By focusing on these strategies and leveraging their flexibility, fintech firms can effectively manage competition from traditional financial institutions and continue to thrive in a rapidly evolving financial landscape.

The path to success for fintech companies involves not only embracing innovation but also effectively navigating the myriad challenges that come their way. Fintech firms have disrupted traditional financial landscapes with their agility, customer-centric approach, and technological prowess. However, they must remain vigilant and initiative-taking in addressing various hurdles to ensure sustainable growth.

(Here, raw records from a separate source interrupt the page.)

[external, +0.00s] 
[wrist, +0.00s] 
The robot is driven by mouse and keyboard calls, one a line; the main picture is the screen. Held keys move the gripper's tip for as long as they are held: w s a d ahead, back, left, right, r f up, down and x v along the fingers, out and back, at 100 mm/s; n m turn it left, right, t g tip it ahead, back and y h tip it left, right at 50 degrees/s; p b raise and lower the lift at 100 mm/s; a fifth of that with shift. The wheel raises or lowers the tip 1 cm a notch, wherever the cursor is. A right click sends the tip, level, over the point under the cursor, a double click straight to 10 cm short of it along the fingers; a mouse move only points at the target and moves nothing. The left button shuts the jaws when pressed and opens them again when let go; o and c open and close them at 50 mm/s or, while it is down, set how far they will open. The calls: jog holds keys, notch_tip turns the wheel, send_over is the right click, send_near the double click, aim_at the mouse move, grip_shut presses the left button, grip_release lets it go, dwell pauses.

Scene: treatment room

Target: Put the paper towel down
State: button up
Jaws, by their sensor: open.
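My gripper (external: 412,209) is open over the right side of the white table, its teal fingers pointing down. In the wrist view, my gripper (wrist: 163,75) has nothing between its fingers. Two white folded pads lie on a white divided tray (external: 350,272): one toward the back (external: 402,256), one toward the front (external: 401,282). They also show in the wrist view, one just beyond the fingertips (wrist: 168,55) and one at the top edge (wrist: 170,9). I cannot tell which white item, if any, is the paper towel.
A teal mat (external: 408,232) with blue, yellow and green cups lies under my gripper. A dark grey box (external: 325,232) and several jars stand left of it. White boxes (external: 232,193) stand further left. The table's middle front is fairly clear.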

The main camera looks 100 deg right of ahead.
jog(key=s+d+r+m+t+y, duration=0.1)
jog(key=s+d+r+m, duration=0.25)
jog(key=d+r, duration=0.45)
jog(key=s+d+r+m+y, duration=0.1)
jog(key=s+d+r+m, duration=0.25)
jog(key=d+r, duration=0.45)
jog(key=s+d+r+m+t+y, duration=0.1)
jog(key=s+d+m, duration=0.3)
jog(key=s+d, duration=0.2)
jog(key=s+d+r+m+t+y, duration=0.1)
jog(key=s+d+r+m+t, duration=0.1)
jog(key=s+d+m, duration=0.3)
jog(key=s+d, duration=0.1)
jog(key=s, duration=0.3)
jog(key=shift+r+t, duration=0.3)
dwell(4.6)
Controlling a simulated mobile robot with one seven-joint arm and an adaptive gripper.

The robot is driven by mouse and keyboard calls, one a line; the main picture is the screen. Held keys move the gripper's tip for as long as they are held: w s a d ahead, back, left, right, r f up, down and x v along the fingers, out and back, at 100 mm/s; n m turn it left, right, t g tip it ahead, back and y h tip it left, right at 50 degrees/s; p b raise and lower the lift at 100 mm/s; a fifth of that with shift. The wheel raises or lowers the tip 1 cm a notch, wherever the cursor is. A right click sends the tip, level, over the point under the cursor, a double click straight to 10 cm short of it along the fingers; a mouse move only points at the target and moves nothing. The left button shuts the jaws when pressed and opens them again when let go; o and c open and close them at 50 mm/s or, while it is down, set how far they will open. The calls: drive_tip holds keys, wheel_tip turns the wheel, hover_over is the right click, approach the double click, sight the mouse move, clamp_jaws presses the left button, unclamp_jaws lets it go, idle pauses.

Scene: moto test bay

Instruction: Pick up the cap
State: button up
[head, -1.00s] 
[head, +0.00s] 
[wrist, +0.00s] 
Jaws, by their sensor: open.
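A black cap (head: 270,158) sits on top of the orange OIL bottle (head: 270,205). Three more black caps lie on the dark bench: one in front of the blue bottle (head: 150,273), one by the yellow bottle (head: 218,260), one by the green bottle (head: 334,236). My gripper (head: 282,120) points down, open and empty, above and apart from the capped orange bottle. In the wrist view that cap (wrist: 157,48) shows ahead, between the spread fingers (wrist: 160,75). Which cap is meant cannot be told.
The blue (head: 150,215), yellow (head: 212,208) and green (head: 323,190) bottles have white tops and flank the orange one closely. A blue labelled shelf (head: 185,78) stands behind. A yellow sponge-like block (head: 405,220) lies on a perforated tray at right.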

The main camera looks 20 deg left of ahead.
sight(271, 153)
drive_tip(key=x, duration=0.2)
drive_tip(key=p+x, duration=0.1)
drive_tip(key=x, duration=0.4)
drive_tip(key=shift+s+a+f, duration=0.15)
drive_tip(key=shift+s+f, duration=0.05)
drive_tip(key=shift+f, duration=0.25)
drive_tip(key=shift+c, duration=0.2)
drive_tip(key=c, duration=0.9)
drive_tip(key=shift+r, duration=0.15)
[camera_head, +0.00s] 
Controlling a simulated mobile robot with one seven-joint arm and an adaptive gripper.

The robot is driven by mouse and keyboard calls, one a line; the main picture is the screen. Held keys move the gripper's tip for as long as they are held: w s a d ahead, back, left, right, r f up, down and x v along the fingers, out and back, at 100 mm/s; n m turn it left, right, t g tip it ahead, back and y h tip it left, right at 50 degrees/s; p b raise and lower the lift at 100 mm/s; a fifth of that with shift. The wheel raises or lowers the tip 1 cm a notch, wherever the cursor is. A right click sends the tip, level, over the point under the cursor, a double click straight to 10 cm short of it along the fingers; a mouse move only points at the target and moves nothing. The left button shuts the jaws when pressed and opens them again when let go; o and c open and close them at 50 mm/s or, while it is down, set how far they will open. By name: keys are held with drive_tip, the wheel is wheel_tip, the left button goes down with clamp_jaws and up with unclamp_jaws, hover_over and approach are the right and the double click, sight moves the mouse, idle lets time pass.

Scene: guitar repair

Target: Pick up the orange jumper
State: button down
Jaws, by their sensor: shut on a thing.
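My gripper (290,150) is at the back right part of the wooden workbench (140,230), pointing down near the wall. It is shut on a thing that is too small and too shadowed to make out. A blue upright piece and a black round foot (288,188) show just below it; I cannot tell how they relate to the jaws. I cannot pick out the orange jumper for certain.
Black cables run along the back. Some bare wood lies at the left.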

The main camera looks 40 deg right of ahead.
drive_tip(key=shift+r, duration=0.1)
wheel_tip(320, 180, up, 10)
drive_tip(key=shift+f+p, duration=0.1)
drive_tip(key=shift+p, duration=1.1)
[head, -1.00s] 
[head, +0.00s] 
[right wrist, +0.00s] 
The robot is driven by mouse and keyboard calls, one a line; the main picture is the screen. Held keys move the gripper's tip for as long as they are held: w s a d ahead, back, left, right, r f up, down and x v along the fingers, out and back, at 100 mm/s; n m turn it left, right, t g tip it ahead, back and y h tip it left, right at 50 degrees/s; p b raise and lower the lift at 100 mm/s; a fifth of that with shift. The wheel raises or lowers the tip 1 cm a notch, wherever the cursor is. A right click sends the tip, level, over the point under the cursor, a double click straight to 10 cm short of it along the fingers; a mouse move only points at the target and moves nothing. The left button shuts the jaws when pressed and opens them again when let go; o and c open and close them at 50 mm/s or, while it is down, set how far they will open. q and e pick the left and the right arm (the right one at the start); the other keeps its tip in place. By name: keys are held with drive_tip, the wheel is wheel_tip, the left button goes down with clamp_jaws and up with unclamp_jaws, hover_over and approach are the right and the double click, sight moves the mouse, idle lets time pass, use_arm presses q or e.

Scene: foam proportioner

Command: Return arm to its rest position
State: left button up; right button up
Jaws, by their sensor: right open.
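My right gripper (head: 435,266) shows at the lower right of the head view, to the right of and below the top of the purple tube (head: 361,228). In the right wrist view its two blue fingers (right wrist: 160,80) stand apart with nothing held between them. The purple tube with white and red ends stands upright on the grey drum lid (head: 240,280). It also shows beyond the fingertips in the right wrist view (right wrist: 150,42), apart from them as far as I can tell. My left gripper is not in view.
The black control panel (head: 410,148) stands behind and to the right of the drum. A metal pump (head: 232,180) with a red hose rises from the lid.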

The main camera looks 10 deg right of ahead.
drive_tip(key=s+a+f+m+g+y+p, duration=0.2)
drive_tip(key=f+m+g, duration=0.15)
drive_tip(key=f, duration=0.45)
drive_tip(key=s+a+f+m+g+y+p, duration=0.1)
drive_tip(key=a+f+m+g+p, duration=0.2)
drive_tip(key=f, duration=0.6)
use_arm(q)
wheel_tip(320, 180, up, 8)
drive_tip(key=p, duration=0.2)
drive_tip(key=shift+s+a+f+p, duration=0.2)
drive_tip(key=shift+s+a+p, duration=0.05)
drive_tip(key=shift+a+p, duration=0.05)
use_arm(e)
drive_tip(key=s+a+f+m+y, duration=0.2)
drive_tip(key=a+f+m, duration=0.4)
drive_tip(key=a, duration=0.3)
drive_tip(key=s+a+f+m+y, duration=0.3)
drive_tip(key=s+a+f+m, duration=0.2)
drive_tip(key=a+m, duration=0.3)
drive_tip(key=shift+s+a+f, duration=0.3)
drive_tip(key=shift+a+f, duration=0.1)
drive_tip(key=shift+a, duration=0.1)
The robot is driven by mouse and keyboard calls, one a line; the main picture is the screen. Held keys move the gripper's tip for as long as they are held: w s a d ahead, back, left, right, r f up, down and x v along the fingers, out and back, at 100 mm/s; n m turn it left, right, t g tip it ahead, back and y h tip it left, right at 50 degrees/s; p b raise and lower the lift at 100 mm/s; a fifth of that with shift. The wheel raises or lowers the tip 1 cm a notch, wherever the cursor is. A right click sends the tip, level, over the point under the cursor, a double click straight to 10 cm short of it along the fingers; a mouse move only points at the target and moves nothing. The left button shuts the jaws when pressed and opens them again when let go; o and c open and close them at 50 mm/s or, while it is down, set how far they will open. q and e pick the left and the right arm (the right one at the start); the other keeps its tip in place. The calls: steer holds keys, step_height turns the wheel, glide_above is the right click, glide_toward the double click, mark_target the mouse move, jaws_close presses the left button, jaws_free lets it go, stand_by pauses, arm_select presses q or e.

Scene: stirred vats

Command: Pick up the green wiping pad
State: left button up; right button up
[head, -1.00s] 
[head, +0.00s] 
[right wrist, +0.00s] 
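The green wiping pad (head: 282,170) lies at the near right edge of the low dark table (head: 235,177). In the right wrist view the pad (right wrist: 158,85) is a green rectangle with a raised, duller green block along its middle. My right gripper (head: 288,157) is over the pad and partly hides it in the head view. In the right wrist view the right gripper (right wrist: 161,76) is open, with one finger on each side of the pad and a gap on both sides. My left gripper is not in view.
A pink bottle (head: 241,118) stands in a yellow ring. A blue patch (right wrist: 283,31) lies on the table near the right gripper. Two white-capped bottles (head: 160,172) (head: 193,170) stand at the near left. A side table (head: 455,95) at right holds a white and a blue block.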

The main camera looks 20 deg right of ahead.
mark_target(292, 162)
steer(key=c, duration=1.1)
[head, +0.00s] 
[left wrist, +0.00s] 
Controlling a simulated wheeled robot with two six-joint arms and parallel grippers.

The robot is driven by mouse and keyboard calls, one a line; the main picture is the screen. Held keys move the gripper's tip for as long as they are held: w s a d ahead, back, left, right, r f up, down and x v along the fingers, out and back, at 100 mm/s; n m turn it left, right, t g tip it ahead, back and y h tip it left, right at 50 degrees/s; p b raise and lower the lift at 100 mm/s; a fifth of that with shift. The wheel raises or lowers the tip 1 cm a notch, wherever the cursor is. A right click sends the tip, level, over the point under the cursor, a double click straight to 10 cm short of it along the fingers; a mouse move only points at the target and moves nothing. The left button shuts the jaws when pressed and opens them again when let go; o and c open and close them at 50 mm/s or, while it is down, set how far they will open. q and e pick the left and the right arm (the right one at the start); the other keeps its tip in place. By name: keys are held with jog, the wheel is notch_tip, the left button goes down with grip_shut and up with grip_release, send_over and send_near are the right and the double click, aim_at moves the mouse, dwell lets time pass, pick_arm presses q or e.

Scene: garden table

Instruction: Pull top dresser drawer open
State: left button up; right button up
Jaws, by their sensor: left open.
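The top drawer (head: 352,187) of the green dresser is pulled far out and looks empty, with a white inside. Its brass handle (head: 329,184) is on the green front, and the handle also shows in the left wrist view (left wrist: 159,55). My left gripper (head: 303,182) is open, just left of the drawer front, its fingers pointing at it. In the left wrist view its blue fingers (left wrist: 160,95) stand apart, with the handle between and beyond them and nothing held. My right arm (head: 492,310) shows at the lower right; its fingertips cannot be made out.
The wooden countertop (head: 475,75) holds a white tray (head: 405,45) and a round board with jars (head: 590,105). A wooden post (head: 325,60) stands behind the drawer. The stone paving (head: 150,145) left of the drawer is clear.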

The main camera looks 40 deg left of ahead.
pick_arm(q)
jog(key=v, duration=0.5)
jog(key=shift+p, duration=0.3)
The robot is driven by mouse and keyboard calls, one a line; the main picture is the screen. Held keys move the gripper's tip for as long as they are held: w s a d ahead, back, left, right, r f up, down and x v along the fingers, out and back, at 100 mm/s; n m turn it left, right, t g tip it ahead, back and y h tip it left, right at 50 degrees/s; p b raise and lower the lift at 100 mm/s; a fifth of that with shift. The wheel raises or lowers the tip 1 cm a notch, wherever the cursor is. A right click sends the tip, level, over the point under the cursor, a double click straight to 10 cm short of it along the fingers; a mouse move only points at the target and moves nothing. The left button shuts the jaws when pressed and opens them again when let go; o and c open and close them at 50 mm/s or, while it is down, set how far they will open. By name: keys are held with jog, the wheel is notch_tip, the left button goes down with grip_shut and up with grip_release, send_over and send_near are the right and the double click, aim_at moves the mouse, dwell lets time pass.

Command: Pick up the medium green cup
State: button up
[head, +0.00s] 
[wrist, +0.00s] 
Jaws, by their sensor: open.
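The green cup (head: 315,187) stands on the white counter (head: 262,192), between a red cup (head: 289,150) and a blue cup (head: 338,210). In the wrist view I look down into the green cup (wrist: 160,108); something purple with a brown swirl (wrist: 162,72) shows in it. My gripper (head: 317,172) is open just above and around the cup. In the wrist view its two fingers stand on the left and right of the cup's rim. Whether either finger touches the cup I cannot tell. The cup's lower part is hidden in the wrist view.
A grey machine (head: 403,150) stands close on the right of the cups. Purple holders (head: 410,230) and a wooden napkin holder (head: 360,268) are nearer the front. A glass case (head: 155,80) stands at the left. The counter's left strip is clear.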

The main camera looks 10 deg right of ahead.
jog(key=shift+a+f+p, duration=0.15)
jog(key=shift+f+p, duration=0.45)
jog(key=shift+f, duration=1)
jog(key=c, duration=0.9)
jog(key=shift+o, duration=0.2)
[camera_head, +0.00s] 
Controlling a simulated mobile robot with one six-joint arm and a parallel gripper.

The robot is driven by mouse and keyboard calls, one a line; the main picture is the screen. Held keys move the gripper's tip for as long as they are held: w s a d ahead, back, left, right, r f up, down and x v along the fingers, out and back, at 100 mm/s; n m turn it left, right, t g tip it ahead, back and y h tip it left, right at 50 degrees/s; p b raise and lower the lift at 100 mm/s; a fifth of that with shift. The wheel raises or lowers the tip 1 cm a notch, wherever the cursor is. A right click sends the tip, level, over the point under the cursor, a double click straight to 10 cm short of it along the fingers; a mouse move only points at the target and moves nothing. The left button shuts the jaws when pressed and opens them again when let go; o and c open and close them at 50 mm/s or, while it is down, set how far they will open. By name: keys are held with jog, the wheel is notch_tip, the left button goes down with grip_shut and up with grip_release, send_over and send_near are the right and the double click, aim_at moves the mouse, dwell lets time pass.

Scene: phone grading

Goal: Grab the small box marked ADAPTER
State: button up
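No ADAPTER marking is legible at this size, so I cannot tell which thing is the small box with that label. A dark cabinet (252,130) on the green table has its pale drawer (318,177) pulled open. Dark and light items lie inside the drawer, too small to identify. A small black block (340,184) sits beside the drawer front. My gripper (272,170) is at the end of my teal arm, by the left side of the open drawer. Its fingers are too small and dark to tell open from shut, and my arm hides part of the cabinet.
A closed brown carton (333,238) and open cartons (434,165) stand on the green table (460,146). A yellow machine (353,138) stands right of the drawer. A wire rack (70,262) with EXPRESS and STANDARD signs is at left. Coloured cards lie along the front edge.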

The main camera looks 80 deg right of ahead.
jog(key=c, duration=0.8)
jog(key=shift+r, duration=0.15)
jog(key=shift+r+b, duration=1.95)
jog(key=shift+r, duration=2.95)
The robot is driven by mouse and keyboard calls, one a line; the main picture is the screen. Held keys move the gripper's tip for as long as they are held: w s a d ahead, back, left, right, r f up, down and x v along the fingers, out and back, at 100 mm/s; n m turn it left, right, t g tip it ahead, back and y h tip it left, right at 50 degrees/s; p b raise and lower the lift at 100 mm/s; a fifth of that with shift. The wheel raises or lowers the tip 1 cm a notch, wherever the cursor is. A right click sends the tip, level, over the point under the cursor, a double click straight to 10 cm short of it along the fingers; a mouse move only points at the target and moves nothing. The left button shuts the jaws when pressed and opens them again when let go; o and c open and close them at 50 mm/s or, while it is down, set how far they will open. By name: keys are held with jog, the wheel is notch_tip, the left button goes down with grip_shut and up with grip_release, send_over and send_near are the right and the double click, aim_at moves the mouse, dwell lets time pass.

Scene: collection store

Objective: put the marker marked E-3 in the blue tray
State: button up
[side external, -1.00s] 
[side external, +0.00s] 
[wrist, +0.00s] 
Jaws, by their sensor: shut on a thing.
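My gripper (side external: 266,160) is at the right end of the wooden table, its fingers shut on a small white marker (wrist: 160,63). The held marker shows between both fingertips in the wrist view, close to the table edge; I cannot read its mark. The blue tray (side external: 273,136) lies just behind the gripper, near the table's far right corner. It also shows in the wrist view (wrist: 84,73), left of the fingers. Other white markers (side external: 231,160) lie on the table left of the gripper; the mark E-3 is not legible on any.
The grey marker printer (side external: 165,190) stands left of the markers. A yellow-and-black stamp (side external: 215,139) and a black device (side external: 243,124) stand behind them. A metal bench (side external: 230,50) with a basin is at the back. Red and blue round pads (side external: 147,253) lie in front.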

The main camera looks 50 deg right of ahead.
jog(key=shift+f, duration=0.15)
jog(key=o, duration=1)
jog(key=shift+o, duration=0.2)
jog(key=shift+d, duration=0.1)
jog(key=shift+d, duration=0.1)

To successfully navigate challenges, fintech companies must prioritise robust risk management, cyber security, and regulatory compliance. They should continuously educate their customers and maintain transparency to foster trust. Collaboration and strategic partnerships can extend their reach and capabilities, while a relentless commitment to differentiation and innovation will set them apart in a crowded market.

Furthermore, fintech firms should remain adaptable, as the financial technology landscape evolves rapidly. By addressing these challenges with resilience and adaptability, fintech companies can not only endure but also thrive in an industry that continues to shape the future of financial services, offering innovative solutions and improved financial experiences for customers worldwide.